By Emily Bittner, The Arizona Republic
An armored car guard was ambushed and killed Monday during an armed robbery in Ahwatukee in which the shooter escaped on a bicycle.
Robert Keith Palomares, 24, was carrying the weekend deposits out of the AMC Ahwatukee 24 theater at Ray Road and 50th Street. The shooter lay in wait near the ticket booth.
Palomares, a guard for Dunbar Armored, didn’t have a chance to draw his gun, said Detective Tony Morales, a spokesman for the Phoenix Police Department. He was wearing body armor, but was shot several times and later died.
The other guard stayed in the vehicle, standard procedure when one guard is making a collection, Morales said.
Police declined to disclose how much money was taken.
Witnesses said the suspect rode a black and red mountain bicycle southeast away from the theater and carried the black and tan moneybag.
He is described as a 25- to 30-year-old Hispanic man, about 5-foot-8 inches tall. He was wearing a dark hooded sweatshirt or jacket and dark jeans, Morales said.
Authorities set up a perimeter around the theater , but investigators have no good leads, he said.
Police found a bicycle abandoned nearby, but it didn’t fit witnesses’ description of the suspect’s bike. Video surveillance from nearby businesses was not helpful in identifying the suspect, Morales said.
A spokesman for Dunbar, the largest private armored car service in the country, said fatal robberies are rare, but that its employees put their lives on the line daily.

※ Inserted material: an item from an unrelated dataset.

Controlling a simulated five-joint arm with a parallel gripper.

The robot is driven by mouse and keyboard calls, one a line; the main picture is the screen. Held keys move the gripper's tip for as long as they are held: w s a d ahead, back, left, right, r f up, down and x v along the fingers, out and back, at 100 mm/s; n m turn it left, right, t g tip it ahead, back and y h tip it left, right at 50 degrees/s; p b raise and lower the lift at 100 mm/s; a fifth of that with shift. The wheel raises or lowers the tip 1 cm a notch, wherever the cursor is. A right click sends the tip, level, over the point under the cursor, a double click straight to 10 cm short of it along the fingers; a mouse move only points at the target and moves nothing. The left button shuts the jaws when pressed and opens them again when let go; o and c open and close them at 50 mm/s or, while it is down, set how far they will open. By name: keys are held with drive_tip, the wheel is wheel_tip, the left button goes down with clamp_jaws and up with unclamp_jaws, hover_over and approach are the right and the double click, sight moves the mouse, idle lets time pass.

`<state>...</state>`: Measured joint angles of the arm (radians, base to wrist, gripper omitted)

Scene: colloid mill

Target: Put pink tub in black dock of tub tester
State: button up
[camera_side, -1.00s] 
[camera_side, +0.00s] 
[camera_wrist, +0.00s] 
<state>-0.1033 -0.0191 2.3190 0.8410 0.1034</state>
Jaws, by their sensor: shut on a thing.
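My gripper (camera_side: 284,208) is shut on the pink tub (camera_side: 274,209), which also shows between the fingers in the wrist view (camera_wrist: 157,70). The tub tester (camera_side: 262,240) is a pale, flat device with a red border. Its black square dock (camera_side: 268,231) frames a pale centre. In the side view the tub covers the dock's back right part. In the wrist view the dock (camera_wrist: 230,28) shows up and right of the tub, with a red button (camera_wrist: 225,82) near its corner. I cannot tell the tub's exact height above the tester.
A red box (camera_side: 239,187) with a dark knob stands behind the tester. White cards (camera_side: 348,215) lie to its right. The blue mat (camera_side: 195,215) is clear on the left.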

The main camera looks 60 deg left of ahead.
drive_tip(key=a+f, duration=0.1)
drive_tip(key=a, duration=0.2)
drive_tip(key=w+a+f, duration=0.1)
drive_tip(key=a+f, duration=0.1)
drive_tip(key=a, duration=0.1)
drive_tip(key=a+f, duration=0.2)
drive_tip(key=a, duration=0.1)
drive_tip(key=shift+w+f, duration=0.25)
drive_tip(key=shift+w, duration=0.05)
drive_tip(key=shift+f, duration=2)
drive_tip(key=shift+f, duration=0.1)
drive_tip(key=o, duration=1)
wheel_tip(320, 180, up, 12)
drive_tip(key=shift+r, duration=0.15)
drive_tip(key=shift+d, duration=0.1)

“Somebody’s got to make the pickups,” said Sean Gibbons, director of corporate communications for the company. “Somebody needs to transport the bulk cash. The lives that are saved among people in the retail sector and in the public, that would be an incalculable number.”
The company won’t disclose its security precautions, but Gibbons said “an ambush is not something new.”
He said the company is mourning Palomares’ loss and employees’ thoughts are with his family and friends.
Gary Larson, 36, has worked at the Ahwatukee AMC as a greeter for three years. He often works in the morning, when the same security guards come in.
“All of them are pretty cool, really nice guys,” he said.
Managers are generally at the theater early in the morning and Larson believes up to three people could have been inside during the shooting.
Larson said AMC can do more to protect its employees.
“If anyone on a bike can come up and shoot you, this place isn’t as safe as I think it could be,” he said.
Police recommend against companies following the same routine to pick up money, but it is unclear whether Palomares and the other driver went to the theater at the same time on the same day.
AMC corporate officials would not comment on their company’s security measures.
Silent Witness is offering a $1,000 for information that leads to the arrest or conviction of Palomares’ shooter.
Three years ago, the Ahwatukee AMC was the scene of a robbery, in which three employees were held hostage. The robber escaped with a sack of cash.
Four years ago, an armored truck was robbed at a Mesa AMC theaterArizona also has had a number of guards killed during armored car heists.
In 1977, Michael and Patrick Poland, brothers from Prescott, posed as DPS officers and pulled over an armored car on Interstate 17 taking more than $280,000. The Poland brothers then zipped the truck’s two guards into canvas bags, weighted them with rocks and dumped them in Lake Mead, killing them. The brothers were executed.
In 1994, Timothy Ring and two accomplices hijacked an armored van at Arrowhead Mall in Glendale, stealing more than $562,000 in cash and $271,000 in checks. Later that day, sheriff’s deputies found the van in Sun City, its doors locked and its engine running, and the driver shot dead.
Ring was sentenced to death by a judge in 1997. In 2002 the U.S. Supreme Court ruled he was entitled to have a jury determine his sentence. The Ring decision changed how death sentences are meted out across the country. Ring will be resentenced in Maricopa County in May.